Who, What, Why?
Sunday, January 31
by neilC on Sun 31 Jan 2010 00:57 GMT
Working hard, both in the office and at home. Out of nowhere, an invite to a presentation by Nobel laureate John Mather, cosmologist and man responsible for one of the most important scientific findings of the 20th century. The lecture had just started. Fortunately for me, it was just a mouse-click away. Within seconds I had my seat amongst the audience of some 60 or so people who had come to listen to one of the discoverers of Cosmic Background Radiation present quite literally the history of everything that has ever been and possibly will ever be, live. Hearing his phenomenally clear and enthusiastic voice I watched him present slides and video, answer questions from the audience I was sat amongst and all the time we were all exchanging snippets of conversation - insights, jokes, links to related science. I was able in no time to invite other friends to join me and watched as they arrived and found seats too.
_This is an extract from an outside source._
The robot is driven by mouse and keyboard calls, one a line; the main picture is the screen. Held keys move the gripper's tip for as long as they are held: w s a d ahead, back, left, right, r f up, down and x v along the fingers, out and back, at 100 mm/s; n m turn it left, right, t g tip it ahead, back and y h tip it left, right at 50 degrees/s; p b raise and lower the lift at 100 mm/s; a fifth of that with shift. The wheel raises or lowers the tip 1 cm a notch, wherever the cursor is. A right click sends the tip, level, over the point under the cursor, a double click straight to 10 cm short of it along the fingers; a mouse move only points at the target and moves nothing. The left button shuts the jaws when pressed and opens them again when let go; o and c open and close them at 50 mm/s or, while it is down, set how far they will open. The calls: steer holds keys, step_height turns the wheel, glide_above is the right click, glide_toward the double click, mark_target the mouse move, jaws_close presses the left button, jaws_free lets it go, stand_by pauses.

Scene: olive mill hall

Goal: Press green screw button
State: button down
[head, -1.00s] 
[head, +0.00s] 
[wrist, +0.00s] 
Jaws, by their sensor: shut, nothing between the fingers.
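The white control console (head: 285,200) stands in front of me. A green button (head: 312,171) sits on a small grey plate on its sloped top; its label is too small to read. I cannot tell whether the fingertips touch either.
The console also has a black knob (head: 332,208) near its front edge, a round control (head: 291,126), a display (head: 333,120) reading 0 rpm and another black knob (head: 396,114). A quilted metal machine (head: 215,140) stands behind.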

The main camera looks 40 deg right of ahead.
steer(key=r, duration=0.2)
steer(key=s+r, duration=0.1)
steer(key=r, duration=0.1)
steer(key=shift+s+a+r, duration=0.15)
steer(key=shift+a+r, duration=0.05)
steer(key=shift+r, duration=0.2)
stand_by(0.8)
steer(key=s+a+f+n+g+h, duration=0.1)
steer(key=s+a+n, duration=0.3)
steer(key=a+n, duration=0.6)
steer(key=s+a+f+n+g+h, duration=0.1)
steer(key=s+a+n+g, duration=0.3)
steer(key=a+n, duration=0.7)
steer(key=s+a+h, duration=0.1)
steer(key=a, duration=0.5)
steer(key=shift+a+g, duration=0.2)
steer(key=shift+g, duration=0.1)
We could chat privately about the presentation as it unfolded as well as engaging in the banter of the audience. The final section of the talk detailed the James Webb Space Telescope, an Infra-Red instrument which is the successor to Hubble which is going to be placed 1 milion miles beyond earth, away from the sun and will give us unprecendented vision of our universe. At the end, we all were able to applaud the speaker and he fielded a wide range of great questions.
For veterans of virtual worlds like Second Life this kind of experience might be taken for granted but for me despite the years I've been involved, these are the times when the power of shared social immersive environments still takes my breath away. The sense of involvement, engagement, interactivity and togetherness is unsurpassed. It seems lately that I'm having more and more such experiences, and my long-held belief in the power of shared 3D immersive spaces seems to be growing ever stronger.
A huge thank you to Prospero Frobozz and Curious George of MICA, the Meta Institute for Computational Astrophysics for running the event in Second Life and for their great amphitheare on the StellaNova sim. I am very grateful to have been there.